Nel nostro progetto di unità residenziale abbiamo cercato, quindi, di sostituire l'existenz minimum con un existenz maximum, uno spazio libero dalle costrizioni dimensionali dove il corpo riacquista la sua completa libertà. Questa dimensione massima ci consente di non prevedere tutte le attività da svolgere all'interno dell'abitazione. A questo punto esiste la possibilità da parte degli abitanti di colonizzare lo spazio abitativo in modi sempre diversi. Rifondando autonomamente le regole dell'abitare. In questo progetto non lavoriamo sulla forma dell'architettura ma sul sistema di vita delle persone che la utilizzano".

da:"Tre parole per il prossimo futuro"
di Luigi Prestinenza Puglisi

"Ecco cosa intendo per ecologia; è il rapporto tra l’uomo e l’ambiente, non solo quello naturale ma, anche e soprattutto, quello artificiale.

Se così è, che senso ha impedire la costruzione di un parcheggio per non abbattere un albero quando il parcheggio produrrà benefici infinitamente superiori a quelli arrecati dall’albero? E che senso ha ricercare dentro la metropoli, che è un prodotto assolutamente artificiale, piccoli frammenti di natura, se poi questi compromettono realizzazioni più significative?.......

........Su questa linea mi sembra che, oggi, si stia muovendo e con successo buona parte della ricerca architettonica contemporanea. Eisenman,Wines, RoTo, Morphosis, Holl solo per citare alcuni. E Zaha Hadid che non solo progetta un padiglione a Weil am Rhein in cui il percorso si confonde con la costruzione ma anche che realizza per Roma il progetto di un museo dove non c’è più differenza , se non di intensità, tra edificio e spazio urbano...........
.......Tutti i progetti che vi ho sinora citati ricorrono però a tecniche costruttive per così dire tradizionali. Oggi, grazie all’elettronica, possiamo andare oltre.
Concepire lo spazio non più come un contenitore delimitato da muri ma come teatro di interrelazioni tra l'uomo e l'ambiente: pensare a sensori che controllino l’afflusso di luce, gestiscano l’ottimizzazione energetica, ottimizzino le visuali. Possiamo anche pensare a un ambiente che muti in relazione ai mutevoli bisogni, anche psicologici, di chi lo abita.

Insomma l’architettura da fredda e immutabile può diventare vibrante e mutevole. E gli edifici diventare entità sensibili con le quali interagire; oggetti che si adattano al nostro modo di vivere lo spazio, che si trasforma in una nostra seconda pelle.
Quasi sicuramente, la conseguenza di questa rivoluzione sarà la smaterializzazione dei contenitori: i muri da stabili, immobili, sordi, perderanno peso, guadagneranno in leggerezza, acquisteranno, esattamente come un sistema nervoso, intelligenza.

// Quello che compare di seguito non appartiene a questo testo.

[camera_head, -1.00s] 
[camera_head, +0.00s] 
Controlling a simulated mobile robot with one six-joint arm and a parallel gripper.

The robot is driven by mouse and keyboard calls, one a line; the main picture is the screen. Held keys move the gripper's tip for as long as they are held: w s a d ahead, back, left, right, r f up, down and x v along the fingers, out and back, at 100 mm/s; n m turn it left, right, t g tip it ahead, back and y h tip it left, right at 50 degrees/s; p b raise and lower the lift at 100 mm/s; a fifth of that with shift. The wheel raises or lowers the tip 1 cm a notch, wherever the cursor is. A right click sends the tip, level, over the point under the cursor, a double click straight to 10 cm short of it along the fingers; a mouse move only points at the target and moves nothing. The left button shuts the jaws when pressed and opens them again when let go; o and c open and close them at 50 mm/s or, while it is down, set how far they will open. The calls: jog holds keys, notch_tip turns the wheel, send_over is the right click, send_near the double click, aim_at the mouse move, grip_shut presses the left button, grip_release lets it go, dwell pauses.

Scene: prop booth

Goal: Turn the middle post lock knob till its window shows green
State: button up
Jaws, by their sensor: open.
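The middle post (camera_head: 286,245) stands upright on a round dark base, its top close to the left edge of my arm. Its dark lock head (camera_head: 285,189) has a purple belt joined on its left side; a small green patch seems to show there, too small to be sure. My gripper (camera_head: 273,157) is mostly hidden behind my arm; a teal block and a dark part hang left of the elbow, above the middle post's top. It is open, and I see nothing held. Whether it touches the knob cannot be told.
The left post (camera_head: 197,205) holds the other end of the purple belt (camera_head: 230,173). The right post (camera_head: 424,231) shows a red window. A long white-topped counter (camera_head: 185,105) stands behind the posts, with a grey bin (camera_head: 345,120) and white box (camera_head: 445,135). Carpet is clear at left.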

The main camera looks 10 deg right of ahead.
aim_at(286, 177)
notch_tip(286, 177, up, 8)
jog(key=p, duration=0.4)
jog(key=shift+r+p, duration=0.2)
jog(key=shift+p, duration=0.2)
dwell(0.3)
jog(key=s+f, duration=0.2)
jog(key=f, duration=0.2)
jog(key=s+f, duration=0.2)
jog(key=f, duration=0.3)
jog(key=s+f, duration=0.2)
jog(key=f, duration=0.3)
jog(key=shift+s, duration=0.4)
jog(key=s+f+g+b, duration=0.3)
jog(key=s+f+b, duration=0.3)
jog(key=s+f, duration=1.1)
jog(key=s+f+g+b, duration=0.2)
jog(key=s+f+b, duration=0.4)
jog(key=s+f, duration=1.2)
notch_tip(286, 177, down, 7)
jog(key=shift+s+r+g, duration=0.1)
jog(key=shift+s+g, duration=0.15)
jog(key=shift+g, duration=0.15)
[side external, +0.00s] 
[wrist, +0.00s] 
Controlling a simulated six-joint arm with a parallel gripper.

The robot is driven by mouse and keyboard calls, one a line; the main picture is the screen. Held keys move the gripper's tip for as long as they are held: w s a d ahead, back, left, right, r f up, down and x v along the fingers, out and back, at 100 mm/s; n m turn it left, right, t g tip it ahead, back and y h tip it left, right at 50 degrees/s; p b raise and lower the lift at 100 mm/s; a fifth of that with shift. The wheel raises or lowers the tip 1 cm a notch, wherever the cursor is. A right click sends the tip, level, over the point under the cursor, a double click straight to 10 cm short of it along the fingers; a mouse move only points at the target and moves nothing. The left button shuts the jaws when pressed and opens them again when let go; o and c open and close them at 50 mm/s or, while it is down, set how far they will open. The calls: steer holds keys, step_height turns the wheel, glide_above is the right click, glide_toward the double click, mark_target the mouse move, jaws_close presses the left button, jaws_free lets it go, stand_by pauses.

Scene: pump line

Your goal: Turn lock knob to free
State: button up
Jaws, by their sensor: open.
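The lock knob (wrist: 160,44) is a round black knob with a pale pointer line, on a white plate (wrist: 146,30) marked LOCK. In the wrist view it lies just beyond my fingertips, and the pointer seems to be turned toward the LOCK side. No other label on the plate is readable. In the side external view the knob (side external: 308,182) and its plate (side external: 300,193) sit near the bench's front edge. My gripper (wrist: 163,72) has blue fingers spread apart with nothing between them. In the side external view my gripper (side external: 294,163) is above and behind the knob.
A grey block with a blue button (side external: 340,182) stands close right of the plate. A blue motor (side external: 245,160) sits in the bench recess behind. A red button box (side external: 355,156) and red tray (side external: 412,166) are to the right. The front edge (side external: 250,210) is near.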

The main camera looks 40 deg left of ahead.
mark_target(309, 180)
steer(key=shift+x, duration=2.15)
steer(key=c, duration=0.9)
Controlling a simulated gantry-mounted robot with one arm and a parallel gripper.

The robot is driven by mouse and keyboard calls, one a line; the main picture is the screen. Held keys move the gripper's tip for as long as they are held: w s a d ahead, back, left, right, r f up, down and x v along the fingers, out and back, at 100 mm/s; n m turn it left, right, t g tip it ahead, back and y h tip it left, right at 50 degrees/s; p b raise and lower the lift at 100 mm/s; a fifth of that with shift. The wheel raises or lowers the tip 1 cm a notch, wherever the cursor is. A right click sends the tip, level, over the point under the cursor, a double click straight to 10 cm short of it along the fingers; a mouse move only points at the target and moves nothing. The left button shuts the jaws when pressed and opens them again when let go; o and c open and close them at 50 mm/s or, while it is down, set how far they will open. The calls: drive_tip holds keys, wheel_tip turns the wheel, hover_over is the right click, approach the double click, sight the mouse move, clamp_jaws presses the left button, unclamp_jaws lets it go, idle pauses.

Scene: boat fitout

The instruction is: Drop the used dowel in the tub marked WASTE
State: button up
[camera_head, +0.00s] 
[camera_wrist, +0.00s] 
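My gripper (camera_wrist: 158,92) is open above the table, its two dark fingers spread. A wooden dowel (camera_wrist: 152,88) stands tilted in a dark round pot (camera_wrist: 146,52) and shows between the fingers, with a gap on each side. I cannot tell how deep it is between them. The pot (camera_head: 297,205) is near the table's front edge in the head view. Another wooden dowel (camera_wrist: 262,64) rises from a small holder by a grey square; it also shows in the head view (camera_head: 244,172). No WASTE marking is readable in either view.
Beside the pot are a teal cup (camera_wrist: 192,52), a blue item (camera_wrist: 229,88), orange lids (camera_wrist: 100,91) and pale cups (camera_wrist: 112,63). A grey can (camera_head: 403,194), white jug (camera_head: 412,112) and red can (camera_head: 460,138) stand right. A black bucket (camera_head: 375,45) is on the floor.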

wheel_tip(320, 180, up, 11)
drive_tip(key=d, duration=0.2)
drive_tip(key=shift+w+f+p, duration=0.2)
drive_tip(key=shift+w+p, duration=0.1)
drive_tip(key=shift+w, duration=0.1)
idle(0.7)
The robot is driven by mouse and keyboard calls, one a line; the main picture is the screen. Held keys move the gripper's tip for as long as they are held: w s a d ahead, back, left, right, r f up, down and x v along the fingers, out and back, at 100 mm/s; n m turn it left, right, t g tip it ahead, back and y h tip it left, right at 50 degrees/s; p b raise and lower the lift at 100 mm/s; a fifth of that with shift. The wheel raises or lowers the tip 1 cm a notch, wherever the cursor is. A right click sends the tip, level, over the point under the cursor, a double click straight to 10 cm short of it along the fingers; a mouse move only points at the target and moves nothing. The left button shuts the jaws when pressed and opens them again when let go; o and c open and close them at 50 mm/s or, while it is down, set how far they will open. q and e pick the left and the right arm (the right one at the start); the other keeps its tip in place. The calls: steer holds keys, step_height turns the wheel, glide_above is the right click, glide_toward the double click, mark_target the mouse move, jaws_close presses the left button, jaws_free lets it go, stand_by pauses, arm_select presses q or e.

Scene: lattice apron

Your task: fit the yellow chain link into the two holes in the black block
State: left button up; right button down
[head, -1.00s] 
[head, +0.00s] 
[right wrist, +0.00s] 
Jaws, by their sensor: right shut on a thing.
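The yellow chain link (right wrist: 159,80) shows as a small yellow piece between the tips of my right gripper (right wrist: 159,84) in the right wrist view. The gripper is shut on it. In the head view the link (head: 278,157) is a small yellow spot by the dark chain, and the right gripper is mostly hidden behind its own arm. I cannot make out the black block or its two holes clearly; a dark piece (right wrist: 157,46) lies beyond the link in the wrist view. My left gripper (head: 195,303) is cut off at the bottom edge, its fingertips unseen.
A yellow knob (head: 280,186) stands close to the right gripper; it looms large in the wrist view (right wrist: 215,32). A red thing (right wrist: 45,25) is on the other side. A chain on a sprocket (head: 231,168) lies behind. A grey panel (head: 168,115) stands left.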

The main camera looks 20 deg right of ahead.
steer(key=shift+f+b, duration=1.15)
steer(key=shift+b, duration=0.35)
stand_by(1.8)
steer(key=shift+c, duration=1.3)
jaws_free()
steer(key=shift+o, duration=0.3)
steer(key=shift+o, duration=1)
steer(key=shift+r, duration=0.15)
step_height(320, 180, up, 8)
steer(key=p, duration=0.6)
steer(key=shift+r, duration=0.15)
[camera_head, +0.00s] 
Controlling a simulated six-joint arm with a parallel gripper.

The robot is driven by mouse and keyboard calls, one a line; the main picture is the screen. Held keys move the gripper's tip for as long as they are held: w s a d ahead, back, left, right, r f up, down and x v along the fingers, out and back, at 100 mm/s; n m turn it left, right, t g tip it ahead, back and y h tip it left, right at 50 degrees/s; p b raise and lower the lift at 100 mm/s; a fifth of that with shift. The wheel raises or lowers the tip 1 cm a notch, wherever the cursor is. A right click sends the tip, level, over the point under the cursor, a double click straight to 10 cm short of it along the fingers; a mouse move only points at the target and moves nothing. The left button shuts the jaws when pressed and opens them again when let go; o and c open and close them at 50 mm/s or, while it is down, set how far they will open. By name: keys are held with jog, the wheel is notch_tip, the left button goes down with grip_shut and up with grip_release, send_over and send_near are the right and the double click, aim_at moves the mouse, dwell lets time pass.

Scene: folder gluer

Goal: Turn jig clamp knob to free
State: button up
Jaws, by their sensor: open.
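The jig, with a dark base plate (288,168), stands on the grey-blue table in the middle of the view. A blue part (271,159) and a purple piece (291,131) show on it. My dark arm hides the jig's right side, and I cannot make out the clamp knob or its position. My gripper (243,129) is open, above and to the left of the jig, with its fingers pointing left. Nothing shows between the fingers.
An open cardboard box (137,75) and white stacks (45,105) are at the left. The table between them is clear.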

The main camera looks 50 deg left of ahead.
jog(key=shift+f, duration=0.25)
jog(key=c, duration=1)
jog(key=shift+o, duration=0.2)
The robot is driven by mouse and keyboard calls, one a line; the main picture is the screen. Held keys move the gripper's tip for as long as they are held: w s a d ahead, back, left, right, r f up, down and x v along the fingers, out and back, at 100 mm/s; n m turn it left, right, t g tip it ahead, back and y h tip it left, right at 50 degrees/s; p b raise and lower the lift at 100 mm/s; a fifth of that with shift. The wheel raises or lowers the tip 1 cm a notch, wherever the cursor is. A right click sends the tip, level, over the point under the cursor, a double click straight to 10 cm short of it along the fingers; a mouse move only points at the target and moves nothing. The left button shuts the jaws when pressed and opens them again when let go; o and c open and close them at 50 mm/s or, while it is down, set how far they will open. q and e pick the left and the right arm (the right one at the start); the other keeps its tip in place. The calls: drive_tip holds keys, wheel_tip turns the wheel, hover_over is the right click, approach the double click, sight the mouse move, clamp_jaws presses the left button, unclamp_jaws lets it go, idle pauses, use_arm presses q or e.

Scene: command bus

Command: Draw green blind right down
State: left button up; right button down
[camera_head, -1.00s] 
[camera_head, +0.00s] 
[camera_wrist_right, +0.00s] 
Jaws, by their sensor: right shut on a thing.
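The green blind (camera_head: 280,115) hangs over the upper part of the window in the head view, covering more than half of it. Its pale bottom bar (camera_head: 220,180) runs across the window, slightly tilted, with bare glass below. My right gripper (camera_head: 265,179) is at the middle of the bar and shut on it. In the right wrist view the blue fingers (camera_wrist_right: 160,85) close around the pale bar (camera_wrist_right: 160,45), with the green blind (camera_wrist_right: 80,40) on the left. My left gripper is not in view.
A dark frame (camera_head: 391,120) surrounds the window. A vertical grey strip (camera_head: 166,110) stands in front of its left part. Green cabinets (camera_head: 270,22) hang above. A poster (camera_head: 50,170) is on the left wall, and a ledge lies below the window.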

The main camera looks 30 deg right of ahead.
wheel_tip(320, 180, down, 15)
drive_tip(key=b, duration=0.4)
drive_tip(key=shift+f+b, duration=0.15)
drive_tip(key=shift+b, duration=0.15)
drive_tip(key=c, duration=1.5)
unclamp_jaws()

E si proietteranno verso la natura e il contesto circostante di cui, finalmente, riusciranno a captare creativamente le luci, i suoni, gli odori.
Concretizzeremo così le intuizioni che negli anni Sessanta e Settanta avevano avuto alcuni architetti d'avanguardia: gli Archigram in Inghilterra, i Metabolisti in Giappone, i Situazionisti in Francia, Archizoom e Superstudio in Italia. E le potremo realizzare perché oggi siamo supportati da maggiori mezzi tecnici.
Tuttavia, come vi accennavo in apertura, in questi anni ci stiamo accorgendo che una eccessiva elettrificazione del mondo produce anche problemi. Che vivere all’interno di un sistema nervoso globale, e dal quale non ci si può neanche a tratti staccare, produce insopportabile angoscia. Che la fulmineità imposta dall’elettronica può essere fonte di insopprimibile ansia. E che alla velocità dell’aereo, della quale non possiamo più fare a meno, dobbiamo affiancare la lentezza del bradipo.

Una moderna visione ecologica dovrà tentare di trovare una conciliazione, realizzando spazi sia per lo sprint di chi vuole correre, sia per lo splash di chi vuole fermarsi. Ma dovrà farlo senza guardare all’indietro, senza la nostalgia di paesaggi incontaminati che oramai non ci appartengono, se non altro perché li abbiamo già tutti antropizzati.

E, da architetti, dovremo fare i conti con un dato: negli edifici di produzione comune, privi di particolari qualità architettoniche, il costo della struttura è passato dall'80% al 20% mentre quello degli impianti è salito progressivamente sino al 35%. E tende a crescere. E crescerà sempre di più con l'avvento dei cosiddetti edifici intelligenti nei quali l'informatica permette nuove forme di controllo ambientale e della sicurezza.

Come fare in modo che questa intelligenza sia non solo quella tecnica dell’ingegnere ma anche quella umana dell’architetto, sarà il compito con il quale dovrete misurarvi".